For her 1997 book “Then and Now,” the late local historian Winnie Johnson researched the cemetery through various early 19th century deeds. She found references to a thirty-foot square burial plot reserved inside a specific plot of land, the boundaries of which are still visible on a modern tax map.

Johnson also noted that the old cemetery was furthered evidenced by the spring Easter lilies that bloomed on that specific plot of land, which was nestled between what is now Mill Street and a set of railroad tracks, said Crane.

Though the area is now overtaken by trees, brush, and debris, the lilies do still bloom there, he said.

Since Frye, and other notable early settlers, such as Maj. Asa Coburn, were not buried with other contemporaries in the nearby Waterford Cemetery, the abandoned plot behind Jukebox Pizza seemed like a definite possibility. But with no remaining headstones, no one could tell.

That is at least, until Crane dug up a letter, written to The McConnelsville Herald in 1938, which connected Frye to the fabled cemetery.

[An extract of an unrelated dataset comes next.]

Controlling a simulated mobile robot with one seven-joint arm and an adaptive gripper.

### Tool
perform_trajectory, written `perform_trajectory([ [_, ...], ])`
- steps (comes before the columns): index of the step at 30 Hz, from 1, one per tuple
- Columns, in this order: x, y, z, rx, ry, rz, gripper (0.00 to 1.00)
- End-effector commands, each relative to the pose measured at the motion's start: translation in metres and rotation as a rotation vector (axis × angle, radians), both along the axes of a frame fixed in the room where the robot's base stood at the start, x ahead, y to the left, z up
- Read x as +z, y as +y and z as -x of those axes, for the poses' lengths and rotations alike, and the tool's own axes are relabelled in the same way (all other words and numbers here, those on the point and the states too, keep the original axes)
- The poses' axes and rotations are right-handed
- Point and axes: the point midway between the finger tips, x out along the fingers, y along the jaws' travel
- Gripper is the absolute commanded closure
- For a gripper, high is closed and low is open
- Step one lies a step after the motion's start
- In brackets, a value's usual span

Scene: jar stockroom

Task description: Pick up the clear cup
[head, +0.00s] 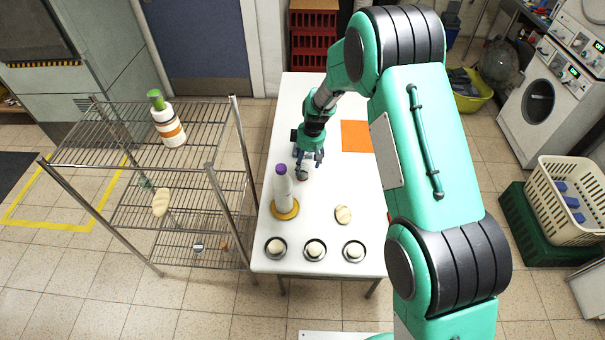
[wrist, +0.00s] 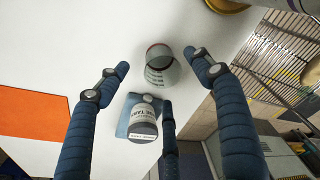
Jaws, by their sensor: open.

“Someone had written to the Herald asking where Fort Frye had been built. And a judge here wrote back saying he didn’t know where the fort had been, but knew where Frye had been buried,” said Crane.

In the late 1800’s, the letter writer, Judge William H. Leeper, had co-owned Smiley and Leeper, where Jukebox Pizza sits today.

In the letter, Leeper recalled seeing around eight to 10 stones there, but could remember only two names, those of Frye and Coburn.

“A lot of people wonder why they wouldn’t have just buried them up in Waterford Cemetery,” said Crane.

Waterford Cemetery had already been founded by 1814, the year Frye died.

Explained Crane, it is likely Frye was buried there because the land for the cemetery had been donated by Frye’s friend, Dean Tyler, and was located near Tyler’s blockhouse.

It is hard to say what became of the cemetery.

Through 1828, the “public burying ground” was referenced in deeds, but when the property changed hands again in 1831, no reference to the cemetery was made, said Crane.

Zimmer said people often stopped caring for burial plots because new owners would rather use the space for a barn or a garden.

In Leeper’s letter, he recalls seeing neglected graves and toppled sandstone markers the year he bought the store, which he listed as 1874. However, deeds show that Leeper bought the store in 1881, and it is likely that he simply got the year wrong, said Crane.

Regardless, it is likely that Leeper’s recollection of the physical graves is one of the last. And only now, nearly 200 years after his death, has the location of Frye’s final resting place become known once again.